One thing we do well as Americans is to help those who served finance the American Dream. Unfortunately, there is a lack of education and understanding about the VA Mortgage Program among real estate professionals and veterans alike.
Here are seven of the biggest benefits of VA mortgages:
Benefit 1: Zero Down Payment
Qualified veterans can buy a home with no money for a down payment. It’s almost impossible to overstate just how incredible this benefit is in this day and age. (In comparison, the minimum down payment amount on a FHA loan is 3.5 percent, and for conventional financing, it’s 5 percent. On a $300,000 purchase, a military borrower would need to come up with $10,500 in cash for the FHA-backed mortgage and $15.000 for the conventional loan.)
The amazing feature of being able to purchase with $0 down helps veterans and active military members get a slice of the American Dream without having to spend years scraping and saving for a sizable down payment. That means those who serve our country can get into homes right now, not years down the road.
Benefit 2: Relaxed Credit Requirements
As many prospective homebuyers know, lenders have tightened their credit requirements over the last five years. In terms of your credit score, VA financing is typically below what you would need for a conventional mortgage. Right now, VA lenders are generally looking for a credit score of at least 620. For a conventional loan, veterans would need more like a 680. Beyond that, a 620 score is considered a “Fair” credit score on the FICO range, which is two tiers below “Excellent.” Veterans don’t need anything near perfect credit to secure home financing. Despite the relaxed credit score requirements, VA borrowers can get interest rates that are usually lower than a conventional borrower might obtain.

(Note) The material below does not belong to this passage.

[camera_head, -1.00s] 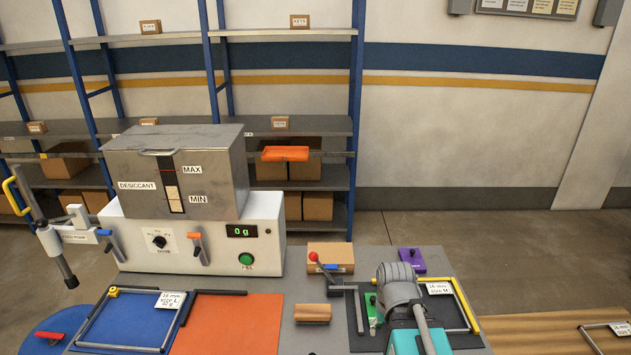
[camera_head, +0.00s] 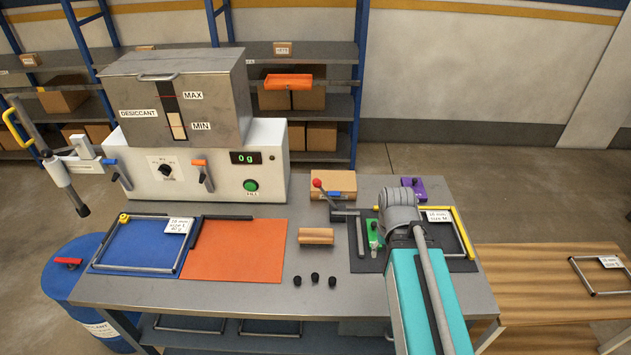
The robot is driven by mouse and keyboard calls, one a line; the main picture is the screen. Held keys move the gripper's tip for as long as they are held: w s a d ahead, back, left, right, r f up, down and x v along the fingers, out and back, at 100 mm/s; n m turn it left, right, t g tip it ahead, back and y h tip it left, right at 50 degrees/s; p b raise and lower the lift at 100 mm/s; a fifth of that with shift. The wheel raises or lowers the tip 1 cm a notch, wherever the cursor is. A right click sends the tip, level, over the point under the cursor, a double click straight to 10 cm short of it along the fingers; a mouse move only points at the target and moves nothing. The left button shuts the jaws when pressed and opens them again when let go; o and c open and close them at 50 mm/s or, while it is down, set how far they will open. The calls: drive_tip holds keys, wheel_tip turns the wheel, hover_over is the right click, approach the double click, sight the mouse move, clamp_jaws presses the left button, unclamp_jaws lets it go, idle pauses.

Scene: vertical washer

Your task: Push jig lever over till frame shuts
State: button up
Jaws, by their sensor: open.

Benefit 3: No Private Mortgage Insurance or Monthly Mortgage Insurance Premiums
Homebuyers who pursue a conventional loan will have to pay a form of mortgage insurance unless they can put down a sufficient amount of money (typically 20 percent of the purchase price). Those who borrow via FHA will pay mortgage insurance regardless of their down payment.
This is an additional monthly fee that is added to your monthly mortgage payment. The cost will vary by the loan amount and other factors, but it’s not uncommon to pay $200-400 per month for PMI/MMIP.

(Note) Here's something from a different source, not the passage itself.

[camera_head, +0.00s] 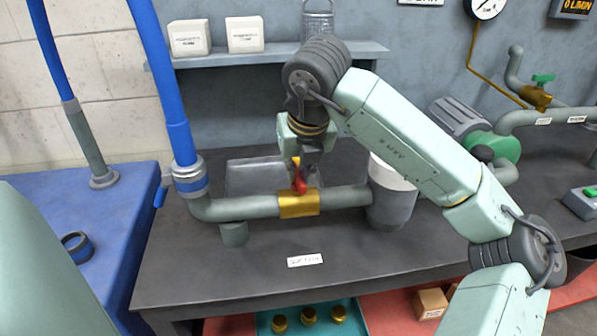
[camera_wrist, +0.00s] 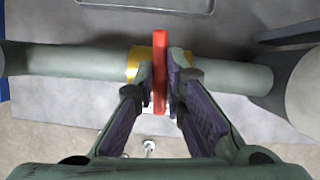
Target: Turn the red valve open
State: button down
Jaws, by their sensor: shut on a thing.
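The red valve (camera_head: 299,178) is a red lever on a brass valve body (camera_head: 299,205) set in a grey horizontal pipe (camera_head: 242,209). In the wrist view the red lever (camera_wrist: 160,72) stands upright in the picture, crosswise to the pipe, over the yellow body (camera_wrist: 134,64). My gripper (camera_head: 300,172) points down from above. In the wrist view its two fingers (camera_wrist: 160,88) lie on either side of the lever and are shut on it. The fingers hide part of the brass body.
A white bucket-like container (camera_head: 393,193) stands at the pipe's right end. A clear tray (camera_head: 250,180) lies behind the pipe. A blue hose (camera_head: 165,90) rises from the pipe's left end. The dark table's front (camera_head: 240,268) is mostly clear except for a white label (camera_head: 305,260).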

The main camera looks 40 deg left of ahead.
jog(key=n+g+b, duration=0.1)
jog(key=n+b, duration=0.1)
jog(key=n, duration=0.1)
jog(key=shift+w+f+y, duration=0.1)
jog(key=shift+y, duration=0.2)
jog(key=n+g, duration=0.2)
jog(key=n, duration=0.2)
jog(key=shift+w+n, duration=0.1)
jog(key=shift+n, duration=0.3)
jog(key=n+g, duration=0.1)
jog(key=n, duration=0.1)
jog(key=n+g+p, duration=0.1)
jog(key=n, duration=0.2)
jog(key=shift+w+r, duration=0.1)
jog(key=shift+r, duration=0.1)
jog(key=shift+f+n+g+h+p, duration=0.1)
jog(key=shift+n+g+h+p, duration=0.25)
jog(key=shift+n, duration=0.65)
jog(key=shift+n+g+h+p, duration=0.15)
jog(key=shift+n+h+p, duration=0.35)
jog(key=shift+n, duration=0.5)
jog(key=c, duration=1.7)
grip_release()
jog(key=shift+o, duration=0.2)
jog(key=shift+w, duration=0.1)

VA home loans come with a VA Funding Fee, which is a fee the VA applies to all purchase and refinance loans. This fee is added to the loan amount’ and therefore, is paid over the life of the loan and does not require any cash at closing. (FYI- Borrowers with a service-connected disability are exempt from paying this fee.)
Benefit 4: Flexible Income To Debt Ratios
No matter the loan program, you’ll need to have a healthy balance between your monthly income and your monthly revolving debts, such as a mortgage payment and/or credit card, auto and student loan payments. Lenders will divide the two and calculate your debt-to-income (DTI) ratio, looking for the figure to come in below a certain threshold. For conventional and FHA loans, that ratio is typically between 36% and 45% percent. The VA standard is 41 percent. But it’s possible to go even higher on a VA loan (up to 55 percent!), depending on the overall strength of the file.

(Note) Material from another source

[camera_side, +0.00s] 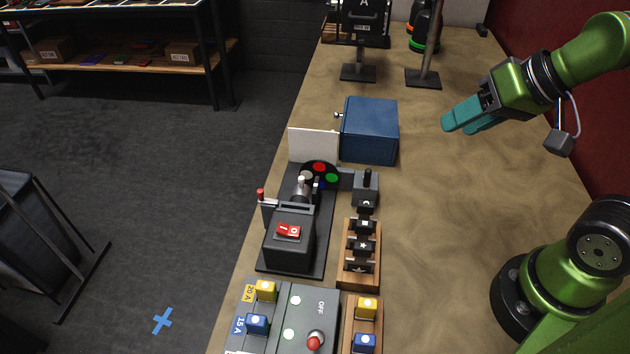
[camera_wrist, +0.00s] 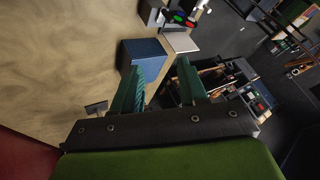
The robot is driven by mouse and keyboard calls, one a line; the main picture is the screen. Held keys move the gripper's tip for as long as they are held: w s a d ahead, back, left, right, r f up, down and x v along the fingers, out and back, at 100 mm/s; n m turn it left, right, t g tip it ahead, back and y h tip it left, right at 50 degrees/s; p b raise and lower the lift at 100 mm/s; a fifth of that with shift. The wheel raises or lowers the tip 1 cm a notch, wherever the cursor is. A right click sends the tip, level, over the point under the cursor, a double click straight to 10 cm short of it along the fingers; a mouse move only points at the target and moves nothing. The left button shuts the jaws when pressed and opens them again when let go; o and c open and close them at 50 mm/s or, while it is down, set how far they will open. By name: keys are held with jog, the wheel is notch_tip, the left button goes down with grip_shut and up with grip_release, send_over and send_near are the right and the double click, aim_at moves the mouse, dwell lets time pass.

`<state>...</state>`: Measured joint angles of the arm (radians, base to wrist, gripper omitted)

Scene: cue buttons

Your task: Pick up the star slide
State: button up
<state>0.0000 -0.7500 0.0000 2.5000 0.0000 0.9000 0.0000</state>
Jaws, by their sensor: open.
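The star slide (camera_side: 363,245) is a small dark plate with a pale star mark. It stands in the wooden rack (camera_side: 345,280), between a slide with a pale square mark (camera_side: 365,226) and a nearer slide (camera_side: 360,267) whose mark is hard to read. My gripper (camera_side: 462,122) has teal fingers and is held up above the right part of the table, well behind and to the right of the rack. In the wrist view my gripper (camera_wrist: 161,92) is open, with nothing between its fingers. The rack and slides cannot be made out there.
A blue box (camera_side: 370,130) stands behind the rack, also seen in the wrist view (camera_wrist: 143,53). Left of the rack is a black projector-like device (camera_side: 290,240) with a red switch and coloured discs. A grey breaker panel (camera_side: 300,320) is in front. The table right of the rack is clear.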

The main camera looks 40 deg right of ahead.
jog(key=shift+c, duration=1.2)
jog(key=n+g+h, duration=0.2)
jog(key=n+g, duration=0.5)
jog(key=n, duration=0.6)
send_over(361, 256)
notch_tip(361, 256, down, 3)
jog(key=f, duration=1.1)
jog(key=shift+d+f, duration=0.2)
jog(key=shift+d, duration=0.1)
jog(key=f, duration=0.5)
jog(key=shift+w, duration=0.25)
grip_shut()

Benefit 5: Closing Cost Restrictions
All mortgages come with fees and closing costs. But the VA actually limits what veterans can be charged when it comes to these expenses. Some costs and fees must be covered by other parties in the transaction. These safeguards help make homeownership affordable for qualified homebuyers.
VA borrowers can also negotiate with a seller for the seller to pay all of their closing costs.
Benefit 6: Once Earned, It’s for Life
One of the most common misconceptions about the VA mortgage program is that it’s a one-time benefit. In fact, those who’ve earned it can use this program over and over again throughout their life. And unlike what you may have heard, you don’t necessarily have to pay back your VA loan in full to get another one.
An often overlooked opportunity exists for veterans who financed their purchase via a conventional loan with PMI or an FHA loan, as they may be able to save hundreds of dollars monthly by refinancing into a new VA loan.
It’s even possible to have two VA loans at the same time. So please don’t let anyone tell you that using your home loan benefit decades ago means you’re no longer eligible. Or that because you have a VA mortgage at your current duty station means you can’t purchase again with a VA loan when you PCS across the country. If you have any questions about your VA loan entitlement or what might be possible, call me.
Benefit 7: Rehabilitating After A Foreclosure or Bankruptcy
Veterans who have experienced a foreclosure or bankruptcy don’t automatically lose their shot at a VA home loan (even if they defaulted on a VA-backed mortgage). It’s more a question of how much VA loan entitlement the borrower has remaining, as some of the entitlement will remain tied up in that foreclosed property. It’s generally a two-year wait after a foreclosure or a bankruptcy discharge to pursue a VA home loan. (For conventional and FHA loans, guidelines typically call for a three or four year restriction.) Some service members and veterans who declare Chapter 13 bankruptcy may be able to qualify for a VA home loan just one year after their filing.
In the end, cheaper costs, reduced (and often no) cash requirements, and relaxed credit standards when added to the low rates available today should have all, who are eligible, running to explore a VA loan for purchase or a refinance.